EXERCISE DESCRIPTION: Reproduce every entry exactly, without alteration.

[RECORD LIST start]

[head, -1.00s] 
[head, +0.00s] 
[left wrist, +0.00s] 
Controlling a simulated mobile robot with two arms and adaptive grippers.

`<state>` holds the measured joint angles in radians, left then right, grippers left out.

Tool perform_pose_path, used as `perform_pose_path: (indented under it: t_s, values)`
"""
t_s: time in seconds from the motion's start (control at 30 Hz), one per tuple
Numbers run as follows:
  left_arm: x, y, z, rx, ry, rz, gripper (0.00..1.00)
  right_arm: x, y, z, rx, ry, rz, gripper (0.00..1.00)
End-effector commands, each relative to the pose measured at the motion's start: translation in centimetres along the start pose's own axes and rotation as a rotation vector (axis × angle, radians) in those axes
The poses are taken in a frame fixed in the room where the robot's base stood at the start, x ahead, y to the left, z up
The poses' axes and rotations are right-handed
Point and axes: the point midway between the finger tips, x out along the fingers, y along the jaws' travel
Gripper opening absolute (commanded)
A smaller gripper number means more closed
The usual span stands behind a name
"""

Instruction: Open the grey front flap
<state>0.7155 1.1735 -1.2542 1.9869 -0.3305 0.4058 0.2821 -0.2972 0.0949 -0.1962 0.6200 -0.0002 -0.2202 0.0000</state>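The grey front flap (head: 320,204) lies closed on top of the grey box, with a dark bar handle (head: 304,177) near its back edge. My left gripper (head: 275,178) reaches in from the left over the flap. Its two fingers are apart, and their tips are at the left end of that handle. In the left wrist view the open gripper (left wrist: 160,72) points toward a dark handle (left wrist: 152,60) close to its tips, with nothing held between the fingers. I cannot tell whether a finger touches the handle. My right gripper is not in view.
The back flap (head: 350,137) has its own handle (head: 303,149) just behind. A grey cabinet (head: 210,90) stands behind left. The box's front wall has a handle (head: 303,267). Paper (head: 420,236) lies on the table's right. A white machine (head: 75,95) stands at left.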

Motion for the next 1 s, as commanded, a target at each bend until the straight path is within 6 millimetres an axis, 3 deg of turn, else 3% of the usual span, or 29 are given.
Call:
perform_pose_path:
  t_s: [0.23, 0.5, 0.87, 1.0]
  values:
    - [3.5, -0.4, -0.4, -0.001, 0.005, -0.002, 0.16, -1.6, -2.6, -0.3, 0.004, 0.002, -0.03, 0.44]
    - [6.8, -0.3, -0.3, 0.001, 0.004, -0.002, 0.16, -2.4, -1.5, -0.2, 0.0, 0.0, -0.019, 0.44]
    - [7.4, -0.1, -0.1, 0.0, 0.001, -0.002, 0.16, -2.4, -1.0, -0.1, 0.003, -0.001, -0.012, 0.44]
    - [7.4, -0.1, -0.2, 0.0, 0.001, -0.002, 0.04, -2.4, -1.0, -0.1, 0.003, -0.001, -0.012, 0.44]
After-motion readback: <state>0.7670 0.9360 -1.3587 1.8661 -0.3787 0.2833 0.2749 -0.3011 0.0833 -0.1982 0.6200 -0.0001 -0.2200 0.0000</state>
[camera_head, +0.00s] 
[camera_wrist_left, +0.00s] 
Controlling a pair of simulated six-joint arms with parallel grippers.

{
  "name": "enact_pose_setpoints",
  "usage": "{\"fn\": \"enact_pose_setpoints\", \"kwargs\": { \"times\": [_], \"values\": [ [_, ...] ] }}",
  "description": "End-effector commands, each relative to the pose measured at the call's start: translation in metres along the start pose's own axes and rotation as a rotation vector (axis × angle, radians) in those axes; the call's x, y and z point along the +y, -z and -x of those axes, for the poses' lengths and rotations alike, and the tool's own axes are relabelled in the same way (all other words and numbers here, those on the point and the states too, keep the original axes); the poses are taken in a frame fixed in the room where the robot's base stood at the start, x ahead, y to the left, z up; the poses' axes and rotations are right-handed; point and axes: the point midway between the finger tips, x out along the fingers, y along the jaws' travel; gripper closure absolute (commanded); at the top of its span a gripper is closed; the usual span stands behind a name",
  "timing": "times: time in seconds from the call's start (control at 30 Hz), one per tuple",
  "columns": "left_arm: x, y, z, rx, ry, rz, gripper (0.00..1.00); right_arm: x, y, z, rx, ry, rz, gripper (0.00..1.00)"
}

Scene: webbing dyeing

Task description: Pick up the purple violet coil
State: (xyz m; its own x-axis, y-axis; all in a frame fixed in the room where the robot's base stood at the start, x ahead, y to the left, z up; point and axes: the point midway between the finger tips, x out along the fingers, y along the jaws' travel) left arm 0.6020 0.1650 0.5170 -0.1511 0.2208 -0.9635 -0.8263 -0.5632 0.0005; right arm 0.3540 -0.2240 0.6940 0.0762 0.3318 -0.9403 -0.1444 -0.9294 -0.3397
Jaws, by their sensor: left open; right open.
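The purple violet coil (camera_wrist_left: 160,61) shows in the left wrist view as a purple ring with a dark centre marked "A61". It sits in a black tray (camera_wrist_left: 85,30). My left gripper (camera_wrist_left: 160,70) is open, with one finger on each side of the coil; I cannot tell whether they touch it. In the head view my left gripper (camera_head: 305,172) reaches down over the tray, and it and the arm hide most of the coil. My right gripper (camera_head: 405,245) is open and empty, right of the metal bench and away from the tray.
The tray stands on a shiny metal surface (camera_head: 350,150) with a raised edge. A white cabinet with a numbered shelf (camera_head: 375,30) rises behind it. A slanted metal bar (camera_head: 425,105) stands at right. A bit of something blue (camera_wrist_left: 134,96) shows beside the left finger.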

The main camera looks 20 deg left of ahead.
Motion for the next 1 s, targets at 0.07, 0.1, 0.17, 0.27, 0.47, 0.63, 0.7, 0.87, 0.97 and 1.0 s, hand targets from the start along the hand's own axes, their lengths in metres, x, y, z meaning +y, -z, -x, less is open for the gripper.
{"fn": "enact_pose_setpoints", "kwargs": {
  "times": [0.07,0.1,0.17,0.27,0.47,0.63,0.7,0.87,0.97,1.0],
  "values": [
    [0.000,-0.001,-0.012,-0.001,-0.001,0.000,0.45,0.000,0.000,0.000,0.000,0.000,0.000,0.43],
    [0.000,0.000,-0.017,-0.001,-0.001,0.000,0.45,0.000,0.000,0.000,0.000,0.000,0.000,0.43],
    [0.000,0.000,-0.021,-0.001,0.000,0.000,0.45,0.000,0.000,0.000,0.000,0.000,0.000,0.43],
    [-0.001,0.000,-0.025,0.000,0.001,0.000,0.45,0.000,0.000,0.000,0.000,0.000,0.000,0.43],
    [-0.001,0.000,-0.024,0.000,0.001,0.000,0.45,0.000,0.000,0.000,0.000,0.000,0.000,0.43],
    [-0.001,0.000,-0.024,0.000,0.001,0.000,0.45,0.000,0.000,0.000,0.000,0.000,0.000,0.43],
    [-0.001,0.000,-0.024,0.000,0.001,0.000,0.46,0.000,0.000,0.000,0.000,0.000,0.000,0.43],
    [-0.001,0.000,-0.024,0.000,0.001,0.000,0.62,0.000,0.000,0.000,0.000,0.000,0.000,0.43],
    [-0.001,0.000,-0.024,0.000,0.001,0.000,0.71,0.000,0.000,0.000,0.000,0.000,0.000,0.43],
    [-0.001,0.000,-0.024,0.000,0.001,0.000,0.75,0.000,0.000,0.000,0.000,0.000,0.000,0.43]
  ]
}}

[RECORD LIST end]

RESPONSE TO THIS EXERCISE:
[head, -1.00s] 
[head, +0.00s] 
[left wrist, +0.00s] 
Controlling a simulated mobile robot with two arms and adaptive grippers.

`<state>` holds the measured joint angles in radians, left then right, grippers left out.

Tool perform_pose_path, used as `perform_pose_path: (indented under it: t_s, values)`
"""
t_s: time in seconds from the motion's start (control at 30 Hz), one per tuple
Numbers run as follows:
  left_arm: x, y, z, rx, ry, rz, gripper (0.00..1.00)
  right_arm: x, y, z, rx, ry, rz, gripper (0.00..1.00)
End-effector commands, each relative to the pose measured at the motion's start: translation in centimetres along the start pose's own axes and rotation as a rotation vector (axis × angle, radians) in those axes
The poses are taken in a frame fixed in the room where the robot's base stood at the start, x ahead, y to the left, z up
The poses' axes and rotations are right-handed
Point and axes: the point midway between the finger tips, x out along the fingers, y along the jaws' travel
Gripper opening absolute (commanded)
A smaller gripper number means more closed
The usual span stands behind a name
"""

Instruction: Open the grey front flap
<state>0.7155 1.1735 -1.2542 1.9869 -0.3305 0.4058 0.2821 -0.2972 0.0949 -0.1962 0.6200 -0.0002 -0.2202 0.0000</state>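The grey front flap (head: 320,204) lies closed on top of the grey box, with a dark bar handle (head: 304,177) near its back edge. My left gripper (head: 275,178) reaches in from the left over the flap. Its two fingers are apart, and their tips are at the left end of that handle. In the left wrist view the open gripper (left wrist: 160,72) points toward a dark handle (left wrist: 152,60) close to its tips, with nothing held between the fingers. I cannot tell whether a finger touches the handle. My right gripper is not in view.
The back flap (head: 350,137) has its own handle (head: 303,149) just behind. A grey cabinet (head: 210,90) stands behind left. The box's front wall has a handle (head: 303,267). Paper (head: 420,236) lies on the table's right. A white machine (head: 75,95) stands at left.

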Motion for the next 1 s, as commanded, a target at each bend until the straight path is within 6 millimetres an axis, 3 deg of turn, else 3% of the usual span, or 29 are given.
Call:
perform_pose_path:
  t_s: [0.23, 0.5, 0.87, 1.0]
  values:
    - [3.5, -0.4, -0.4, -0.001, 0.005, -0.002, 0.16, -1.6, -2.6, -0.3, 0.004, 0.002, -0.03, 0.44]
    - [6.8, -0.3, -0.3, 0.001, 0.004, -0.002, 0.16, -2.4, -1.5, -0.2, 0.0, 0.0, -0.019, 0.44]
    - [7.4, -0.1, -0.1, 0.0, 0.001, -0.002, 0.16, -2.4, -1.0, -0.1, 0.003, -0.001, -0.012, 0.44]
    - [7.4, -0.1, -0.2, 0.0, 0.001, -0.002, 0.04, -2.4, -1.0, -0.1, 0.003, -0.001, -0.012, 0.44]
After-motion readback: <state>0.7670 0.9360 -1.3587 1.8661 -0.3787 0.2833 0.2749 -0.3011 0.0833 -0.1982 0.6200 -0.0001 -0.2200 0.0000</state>
[camera_head, +0.00s] 
[camera_wrist_left, +0.00s] 
Controlling a pair of simulated six-joint arms with parallel grippers.

{
  "name": "enact_pose_setpoints",
  "usage": "{\"fn\": \"enact_pose_setpoints\", \"kwargs\": { \"times\": [_], \"values\": [ [_, ...] ] }}",
  "description": "End-effector commands, each relative to the pose measured at the call's start: translation in metres along the start pose's own axes and rotation as a rotation vector (axis × angle, radians) in those axes; the call's x, y and z point along the +y, -z and -x of those axes, for the poses' lengths and rotations alike, and the tool's own axes are relabelled in the same way (all other words and numbers here, those on the point and the states too, keep the original axes); the poses are taken in a frame fixed in the room where the robot's base stood at the start, x ahead, y to the left, z up; the poses' axes and rotations are right-handed; point and axes: the point midway between the finger tips, x out along the fingers, y along the jaws' travel; gripper closure absolute (commanded); at the top of its span a gripper is closed; the usual span stands behind a name",
  "timing": "times: time in seconds from the call's start (control at 30 Hz), one per tuple",
  "columns": "left_arm: x, y, z, rx, ry, rz, gripper (0.00..1.00); right_arm: x, y, z, rx, ry, rz, gripper (0.00..1.00)"
}

Scene: webbing dyeing

Task description: Pick up the purple violet coil
State: (xyz m; its own x-axis, y-axis; all in a frame fixed in the room where the robot's base stood at the start, x ahead, y to the left, z up; point and axes: the point midway between the finger tips, x out along the fingers, y along the jaws' travel) left arm 0.6020 0.1650 0.5170 -0.1511 0.2208 -0.9635 -0.8263 -0.5632 0.0005; right arm 0.3540 -0.2240 0.6940 0.0762 0.3318 -0.9403 -0.1444 -0.9294 -0.3397
Jaws, by their sensor: left open; right open.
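The purple violet coil (camera_wrist_left: 160,61) shows in the left wrist view as a purple ring with a dark centre marked "A61". It sits in a black tray (camera_wrist_left: 85,30). My left gripper (camera_wrist_left: 160,70) is open, with one finger on each side of the coil; I cannot tell whether they touch it. In the head view my left gripper (camera_head: 305,172) reaches down over the tray, and it and the arm hide most of the coil. My right gripper (camera_head: 405,245) is open and empty, right of the metal bench and away from the tray.
The tray stands on a shiny metal surface (camera_head: 350,150) with a raised edge. A white cabinet with a numbered shelf (camera_head: 375,30) rises behind it. A slanted metal bar (camera_head: 425,105) stands at right. A bit of something blue (camera_wrist_left: 134,96) shows beside the left finger.

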The main camera looks 20 deg left of ahead.
Motion for the next 1 s, targets at 0.07, 0.1, 0.17, 0.27, 0.47, 0.63, 0.7, 0.87, 0.97 and 1.0 s, hand targets from the start along the hand's own axes, their lengths in metres, x, y, z meaning +y, -z, -x, less is open for the gripper.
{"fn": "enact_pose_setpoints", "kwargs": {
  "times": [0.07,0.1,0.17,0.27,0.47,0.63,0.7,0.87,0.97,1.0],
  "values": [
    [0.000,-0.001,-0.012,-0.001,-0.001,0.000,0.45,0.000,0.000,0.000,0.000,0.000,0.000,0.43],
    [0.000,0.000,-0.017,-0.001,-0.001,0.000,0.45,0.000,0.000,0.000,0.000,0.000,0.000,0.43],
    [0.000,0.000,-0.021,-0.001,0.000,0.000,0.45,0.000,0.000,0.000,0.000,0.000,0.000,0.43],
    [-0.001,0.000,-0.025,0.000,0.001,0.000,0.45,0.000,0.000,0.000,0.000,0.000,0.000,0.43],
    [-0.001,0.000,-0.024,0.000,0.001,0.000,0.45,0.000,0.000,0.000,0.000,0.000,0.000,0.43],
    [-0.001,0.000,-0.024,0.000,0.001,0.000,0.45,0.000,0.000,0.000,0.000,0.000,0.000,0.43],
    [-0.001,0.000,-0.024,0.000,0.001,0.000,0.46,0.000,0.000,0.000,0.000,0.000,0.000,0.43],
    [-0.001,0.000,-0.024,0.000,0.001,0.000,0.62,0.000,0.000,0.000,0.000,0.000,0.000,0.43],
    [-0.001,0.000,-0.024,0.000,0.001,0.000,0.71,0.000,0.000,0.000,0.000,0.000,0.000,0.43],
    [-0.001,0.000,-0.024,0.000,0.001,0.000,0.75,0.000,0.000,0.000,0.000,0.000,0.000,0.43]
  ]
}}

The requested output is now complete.